-- BEGIN --

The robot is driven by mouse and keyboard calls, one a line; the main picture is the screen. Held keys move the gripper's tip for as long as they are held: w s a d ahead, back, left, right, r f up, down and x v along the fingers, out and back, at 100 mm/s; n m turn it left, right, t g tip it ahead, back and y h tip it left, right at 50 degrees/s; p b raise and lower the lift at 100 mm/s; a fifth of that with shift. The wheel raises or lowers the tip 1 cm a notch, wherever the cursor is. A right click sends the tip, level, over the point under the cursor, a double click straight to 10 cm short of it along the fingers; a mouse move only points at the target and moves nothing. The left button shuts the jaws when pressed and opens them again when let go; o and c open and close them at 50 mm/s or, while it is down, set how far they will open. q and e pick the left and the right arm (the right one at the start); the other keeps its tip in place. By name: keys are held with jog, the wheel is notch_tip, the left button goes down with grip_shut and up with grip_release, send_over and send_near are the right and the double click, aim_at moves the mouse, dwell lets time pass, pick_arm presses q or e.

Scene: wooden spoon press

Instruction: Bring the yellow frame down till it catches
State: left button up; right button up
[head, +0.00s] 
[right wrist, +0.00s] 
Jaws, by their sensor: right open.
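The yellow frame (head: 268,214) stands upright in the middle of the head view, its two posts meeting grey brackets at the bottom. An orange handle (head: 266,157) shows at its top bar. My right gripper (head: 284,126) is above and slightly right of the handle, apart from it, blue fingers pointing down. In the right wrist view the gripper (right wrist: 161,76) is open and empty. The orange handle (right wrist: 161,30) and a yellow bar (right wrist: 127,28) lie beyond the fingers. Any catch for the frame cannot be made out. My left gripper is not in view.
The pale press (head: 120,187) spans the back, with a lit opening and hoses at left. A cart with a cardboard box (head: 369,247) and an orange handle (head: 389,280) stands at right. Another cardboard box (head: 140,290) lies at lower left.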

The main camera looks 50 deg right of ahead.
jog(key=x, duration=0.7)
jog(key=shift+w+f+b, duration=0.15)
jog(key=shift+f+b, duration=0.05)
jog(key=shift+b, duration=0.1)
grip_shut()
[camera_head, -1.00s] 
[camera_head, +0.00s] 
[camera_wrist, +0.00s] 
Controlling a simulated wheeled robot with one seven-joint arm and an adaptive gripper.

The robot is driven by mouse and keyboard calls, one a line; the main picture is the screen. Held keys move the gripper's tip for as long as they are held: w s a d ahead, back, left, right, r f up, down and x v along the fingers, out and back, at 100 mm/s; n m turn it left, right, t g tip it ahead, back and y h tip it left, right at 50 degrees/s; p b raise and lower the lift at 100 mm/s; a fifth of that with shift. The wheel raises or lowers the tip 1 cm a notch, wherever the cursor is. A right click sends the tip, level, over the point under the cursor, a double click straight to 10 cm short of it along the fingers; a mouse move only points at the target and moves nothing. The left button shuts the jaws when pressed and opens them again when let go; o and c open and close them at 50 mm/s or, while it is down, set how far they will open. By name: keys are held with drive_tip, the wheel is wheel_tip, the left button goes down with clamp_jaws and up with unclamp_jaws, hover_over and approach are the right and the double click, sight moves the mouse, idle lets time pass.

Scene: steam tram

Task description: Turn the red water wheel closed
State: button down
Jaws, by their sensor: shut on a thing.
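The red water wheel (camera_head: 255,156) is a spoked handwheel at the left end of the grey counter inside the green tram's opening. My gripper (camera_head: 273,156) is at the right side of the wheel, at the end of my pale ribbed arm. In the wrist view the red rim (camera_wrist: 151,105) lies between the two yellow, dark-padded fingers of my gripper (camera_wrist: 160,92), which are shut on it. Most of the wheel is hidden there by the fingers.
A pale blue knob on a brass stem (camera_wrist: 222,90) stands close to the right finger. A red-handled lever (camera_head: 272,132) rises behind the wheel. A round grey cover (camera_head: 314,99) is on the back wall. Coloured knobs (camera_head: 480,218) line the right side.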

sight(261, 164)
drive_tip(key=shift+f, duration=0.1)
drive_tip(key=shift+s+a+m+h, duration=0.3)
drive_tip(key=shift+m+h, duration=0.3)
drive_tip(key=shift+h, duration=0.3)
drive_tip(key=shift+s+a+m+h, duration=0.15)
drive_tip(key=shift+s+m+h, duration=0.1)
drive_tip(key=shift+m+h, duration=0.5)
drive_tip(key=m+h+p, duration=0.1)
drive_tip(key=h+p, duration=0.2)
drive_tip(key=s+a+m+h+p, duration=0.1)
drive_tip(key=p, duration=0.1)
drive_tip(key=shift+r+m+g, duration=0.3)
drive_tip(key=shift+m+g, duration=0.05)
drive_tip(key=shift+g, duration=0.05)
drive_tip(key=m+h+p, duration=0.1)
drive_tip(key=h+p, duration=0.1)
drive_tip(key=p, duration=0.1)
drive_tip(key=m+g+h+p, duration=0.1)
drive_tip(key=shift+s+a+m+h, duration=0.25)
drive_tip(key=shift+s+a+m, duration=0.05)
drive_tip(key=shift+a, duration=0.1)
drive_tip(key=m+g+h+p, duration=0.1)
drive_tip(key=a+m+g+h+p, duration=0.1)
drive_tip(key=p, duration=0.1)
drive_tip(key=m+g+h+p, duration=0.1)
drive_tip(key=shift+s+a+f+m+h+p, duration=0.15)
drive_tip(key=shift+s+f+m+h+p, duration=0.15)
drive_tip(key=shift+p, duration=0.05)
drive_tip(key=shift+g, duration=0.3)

-- END --

**PROBLEM TO SOLVE**
Exactly as they appear, please write out the lines from the opening of the listing above down to the line containing "[right wrist, +0.00s]", with both end lines included.

**THE RESPONSE**
The robot is driven by mouse and keyboard calls, one a line; the main picture is the screen. Held keys move the gripper's tip for as long as they are held: w s a d ahead, back, left, right, r f up, down and x v along the fingers, out and back, at 100 mm/s; n m turn it left, right, t g tip it ahead, back and y h tip it left, right at 50 degrees/s; p b raise and lower the lift at 100 mm/s; a fifth of that with shift. The wheel raises or lowers the tip 1 cm a notch, wherever the cursor is. A right click sends the tip, level, over the point under the cursor, a double click straight to 10 cm short of it along the fingers; a mouse move only points at the target and moves nothing. The left button shuts the jaws when pressed and opens them again when let go; o and c open and close them at 50 mm/s or, while it is down, set how far they will open. q and e pick the left and the right arm (the right one at the start); the other keeps its tip in place. By name: keys are held with jog, the wheel is notch_tip, the left button goes down with grip_shut and up with grip_release, send_over and send_near are the right and the double click, aim_at moves the mouse, dwell lets time pass, pick_arm presses q or e.

Scene: wooden spoon press

Instruction: Bring the yellow frame down till it catches
State: left button up; right button up
[head, +0.00s] 
[right wrist, +0.00s] 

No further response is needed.